Years ago, when we moved from Ancaster village to our farm, we kept our membership at the same downtown Hamilton church – the only difference was that there were now morning chores and so we were pressed for time on Sunday mornings. Church services commenced at 9:30 am.
As my father drove down the escarpment roads enroute to worship, my mother would be vigilant for any threats to our safety from other traffic, (which mostly consisted of other innocent-looking church-going people). Although I’m pretty sure she’d never heard of Thomas Hobbes, she believed a similar philosophy to his: life could be “nasty, brutish and short.” But trouble was not going to happen on her watch, if she could help it.
Her other belief was in rigid self-inspection. That could be at least traced to John Calvin’s belief in self-knowledge as a first step on the path to salvation. We were her children, and so included in the scrutiny for any imperfections. Without warning, we could be swooped upon with a spit-dampened tissue to vigorously wipe off any face smudges.
First Christian Reformed Church was very full in those days. Parking was a problem, as the church did not have any, and so we sometimes hurried in from several blocks away. We would arrive in the nick of time, and therefore any remaining seating would be in the very shadow of the pulpit. Chairs had to be set up to accommodate the overflow. Needless to say, we literally looked up to ministers in those days.
So my view was pretty similar to the perspective in the photo above. As a child, bored with long sermons, I imagined the tall curved windows that presided over our services as three stern old men, Genevan giants who frowned at any fidgeting or impropriety. In the bitterly cold snowy winters, we braved the icy “mountain” roads and stomped our boots on the mats as we came in. On hot summer evenings, the skin on our legs melded to the wooden pews. Few things were deemed important enough to deter attendance, whether for morning or evening services.
There are many good memories: the majestic pipe organ music and the beautiful hymns sung whole-heartedly by the congregation, the large Sunday School classes and Christmas programs, our girls’ Calvinette club led by young women we admired. The Bible verses we memorized there are still in my heart today:
“What does the Lord require of us? To do justice, to love mercy, to walk humbly with our God.”
“Charm is deceitful and beauty is vain, but a woman who fears the Lord is to be praised.”
“If any man (no gender inclusion then!) is in Christ, he is a new creation: the old has gone, the new has come.”
As the church grew, daughter congregations left to form their own places of worship, but initially First Christian Reformed Church was a central meeting place that included people living many miles apart. It was this community that we primarily identified ourselves with, before any geographical or occupational categories. Even today, I find comfort in remembering its solidarity, or in recalling the special Sunday evenings we would get to go there with our father while the younger ones stayed home.
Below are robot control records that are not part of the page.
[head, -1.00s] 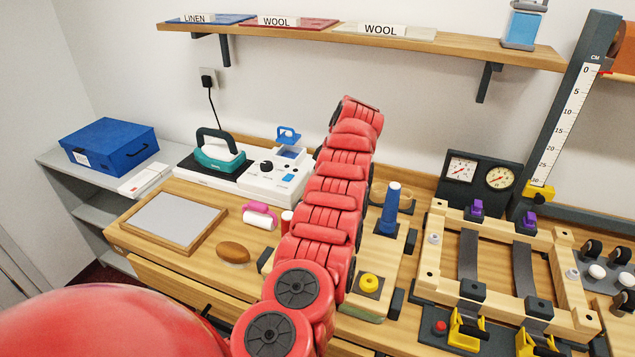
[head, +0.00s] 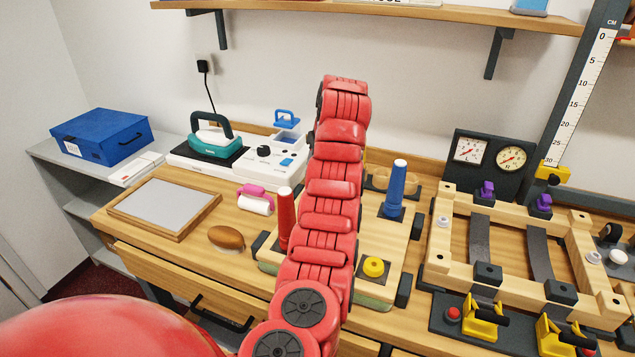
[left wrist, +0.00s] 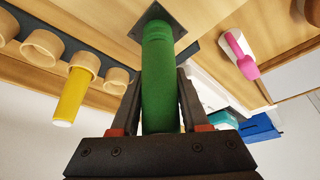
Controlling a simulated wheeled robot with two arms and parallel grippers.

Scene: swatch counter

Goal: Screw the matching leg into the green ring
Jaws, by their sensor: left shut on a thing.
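My left gripper (left wrist: 158,85) is shut on the green leg (left wrist: 160,75) in the left wrist view. The leg's far end meets a dark square plate (left wrist: 139,28) on the wooden board. The green ring cannot be told apart there; the leg covers that spot. In the head view my left arm hides the gripper, the green leg and the ring. The board (head: 345,280) bears a standing red leg (head: 284,220), a standing blue leg (head: 395,188) and a yellow ring (head: 373,267) with no leg in it. My right gripper is not in view.
A yellow leg (left wrist: 74,95) sits in a rack of wooden cups (left wrist: 42,47) in the left wrist view. A wooden frame with clamps (head: 433,270) lies right of the board. A brown oval piece (head: 226,238) and a pink-handled roller (head: 254,200) lie to the left.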

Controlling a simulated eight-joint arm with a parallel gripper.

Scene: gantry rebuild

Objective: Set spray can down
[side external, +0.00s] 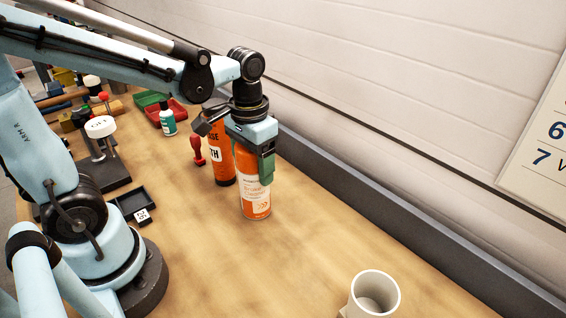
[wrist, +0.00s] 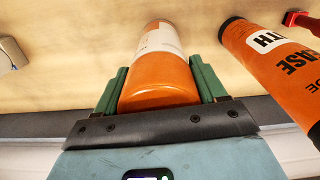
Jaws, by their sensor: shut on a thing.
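The spray can (side external: 254,190) is an orange can with a white and orange label. My gripper (side external: 254,160) is shut on its upper part, and the can hangs upright between the green fingers. In the wrist view the can (wrist: 160,75) sits between the two fingers of my gripper (wrist: 160,90). Its base is at or just above the wooden bench (side external: 300,245); I cannot tell whether it touches. The can's top is hidden by my gripper.
An orange and black grease can (side external: 219,165) stands close on the left, also in the wrist view (wrist: 270,55). A white cup (side external: 374,298) stands in front. The bench between is clear.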

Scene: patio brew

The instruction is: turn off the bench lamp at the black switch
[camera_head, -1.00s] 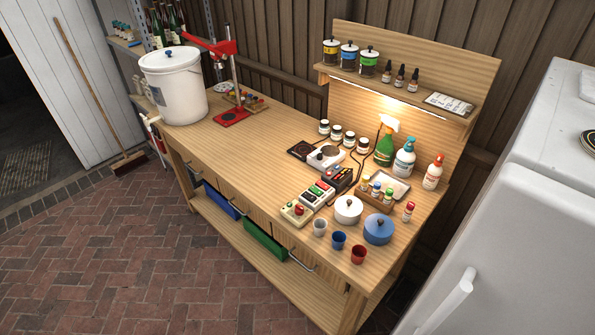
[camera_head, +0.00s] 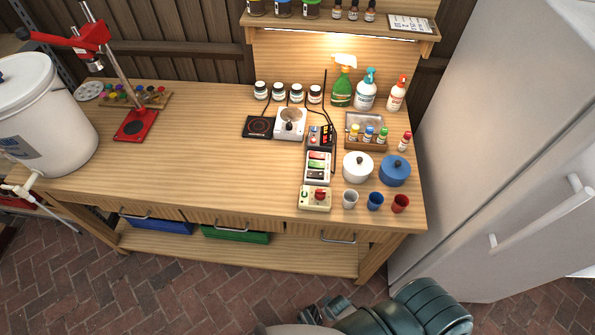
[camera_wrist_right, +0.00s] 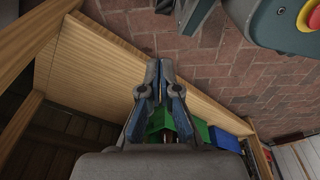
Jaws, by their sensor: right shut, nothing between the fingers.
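The bench lamp (camera_head: 350,37) is a lit strip under the shelf, glowing on the back panel. A pale switch box (camera_head: 306,168) stands on the right half of the bench with green, red and dark rockers. The dark one, which looks like the black switch (camera_head: 316,175), is nearest the front; its tilt is too small to tell. My right arm is low in front of the bench in the head view, well away from the switch box. My right gripper (camera_wrist_right: 160,70) is shut and empty in the wrist view. My left gripper is not in view.
A box with a red knob (camera_head: 316,198) stands in front of the switch box, a dark button unit (camera_head: 320,137) behind it. White pot (camera_head: 357,166), blue pot (camera_head: 395,171) and small cups (camera_head: 375,201) stand to the right. The bench middle-left is clear. A fridge (camera_head: 480,150) stands right.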

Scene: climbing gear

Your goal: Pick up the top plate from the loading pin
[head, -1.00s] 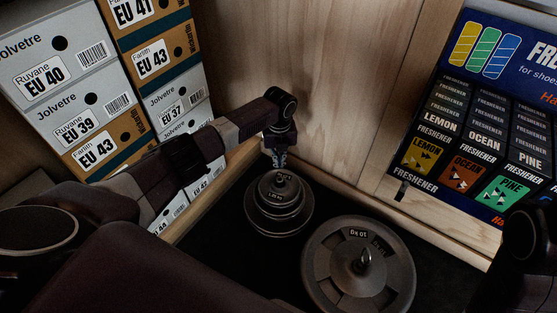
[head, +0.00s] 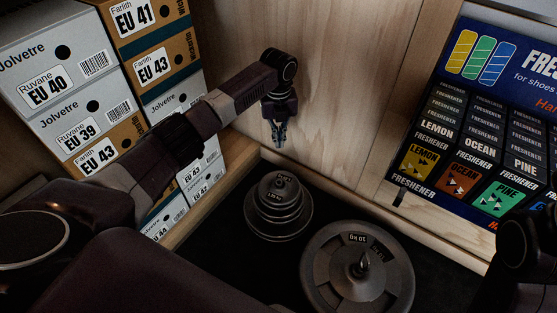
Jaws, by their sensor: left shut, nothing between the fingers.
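A stack of dark round plates (head: 278,218) stands on the black surface, with smaller plates toward the top. My left gripper (head: 280,142) points down just above and behind the stack, apart from the top plate. Its fingers are shut and empty. My right gripper is not visible; only part of my right arm shows at the right edge.
A large plate (head: 330,272) with a metal pin through its middle lies right of the stack. Shoe boxes (head: 75,85) are piled at the left. A freshener display (head: 480,130) stands at the right. A wooden wall (head: 340,90) and low ledge close off the back.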

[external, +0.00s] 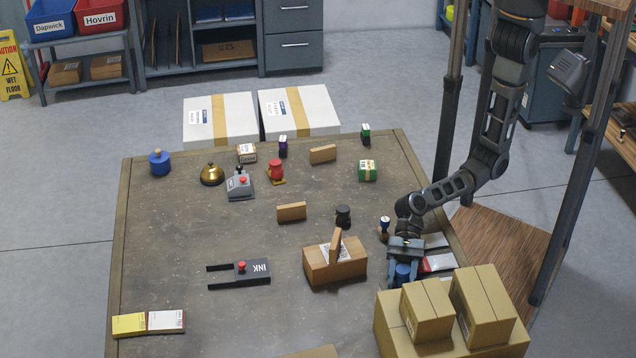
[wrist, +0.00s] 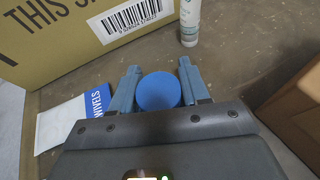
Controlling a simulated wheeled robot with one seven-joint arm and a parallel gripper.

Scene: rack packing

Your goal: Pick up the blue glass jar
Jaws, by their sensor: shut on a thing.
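A blue round-topped jar (wrist: 158,92) sits between the two fingers of my gripper (wrist: 159,82) in the wrist view. The fingers are shut on its sides. In the external view my gripper (external: 403,270) points down at the table's right edge, with the blue jar (external: 403,273) low between the fingers, partly hidden. I cannot tell whether its bottom touches the table. Another blue lidded container (external: 160,163) stands at the table's far left corner.
Stacked cardboard boxes (external: 428,310) stand close at the front right. A white packet (wrist: 62,124) and a white bottle (wrist: 190,22) are close by. The table's (external: 190,255) left middle is clear.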

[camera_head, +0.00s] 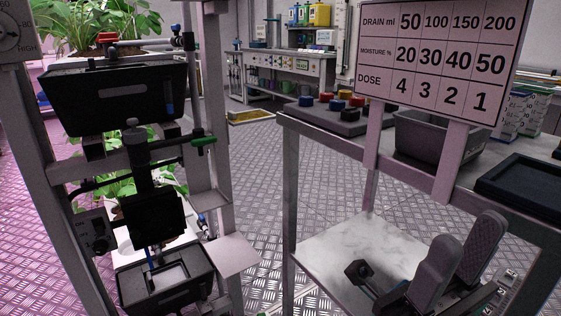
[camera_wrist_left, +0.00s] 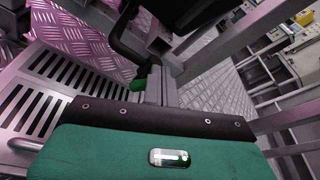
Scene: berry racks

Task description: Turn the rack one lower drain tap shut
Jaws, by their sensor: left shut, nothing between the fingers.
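The plant rack stands at left in the head view, with an upper black tray (camera_head: 75,100) and a lower black tray (camera_head: 135,291). A green tap handle (camera_head: 203,141) sits on the pipework below the upper tray. A small blue fitting (camera_head: 202,220) sits lower on the right post. Which of these is the lower drain tap I cannot tell. In the left wrist view my left gripper (camera_wrist_left: 162,84) is shut and empty, close beside a small green piece (camera_wrist_left: 138,85); contact is unclear. My right gripper (camera_head: 460,258) is open and empty at lower right.
A red handle (camera_head: 107,37) is on the upper pipe. A side bench frame with a pale lower shelf (camera_head: 350,245) stands at right, carrying a grey bin (camera_head: 428,140), a button box (camera_head: 335,122) and a dose chart (camera_head: 440,50). Metal floor (camera_head: 260,175) lies free between.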

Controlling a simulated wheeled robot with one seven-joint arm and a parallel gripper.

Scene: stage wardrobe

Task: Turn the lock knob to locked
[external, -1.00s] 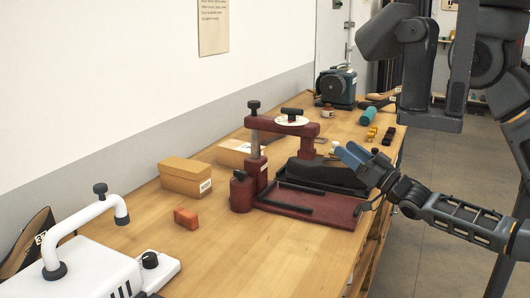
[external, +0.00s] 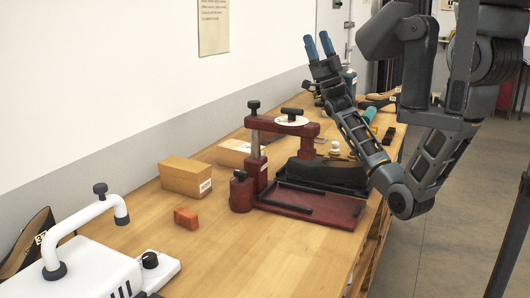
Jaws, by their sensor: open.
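A dark red press (external: 300,206) stands on the wooden bench. On its upper arm is a black bar-shaped knob (external: 291,112) over a white dial (external: 292,120). Two more black knobs show on it: one on top of the post (external: 253,105) and one on the low block at its left (external: 240,175). I cannot read any lock marking, so which knob is the lock knob is unclear. My gripper (external: 318,45) has two blue fingers pointing up. It is open and empty, in the air above and apart from the press.
A white machine (external: 85,268) with a black dial stands at the front left. An orange block (external: 186,218), a cardboard box (external: 186,177) and a second box (external: 233,153) lie left of the press. A black cushion-like form (external: 325,176) lies behind the press plate. The front bench middle is clear.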

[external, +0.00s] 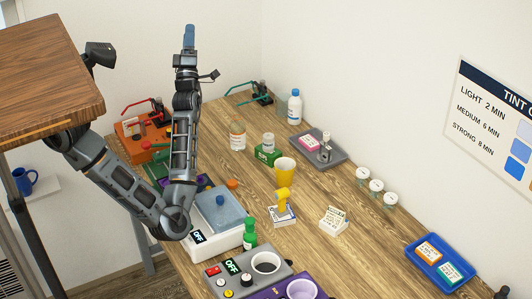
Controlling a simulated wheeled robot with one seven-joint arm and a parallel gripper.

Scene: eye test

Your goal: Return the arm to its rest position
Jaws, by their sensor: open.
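My arm rises from the left, bends at an elbow low over the left part of the table, and its forearm then points up in the picture. My gripper (189,38) is at the top end of the arm, against the pale wall above the table's far end. It is seen nearly edge-on, so the gap between its fingers does not show clearly. I see nothing held in it. The arm hides part of the things on the left of the wooden table (320,255).
A white device (220,222) with an OFF display is close to my elbow. A grey control box (240,275), a yellow cup (285,168), a white bottle (295,106), a grey tray (327,157) and a blue tray (420,263) stand on the table. A wooden top (45,70) is at upper left.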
To a group of often struggling immigrants, meeting together gave an assurance that God was still sovereign over heaven and earth, so all would come together right with this new world, too. We could take heart, and begin a new week comforted by this hope and confidence.
“How sweet to wait within a holy place
The hour of song and prayer,
To yield the heart unto a spell of grace.
Serenely brooding like a presence there.”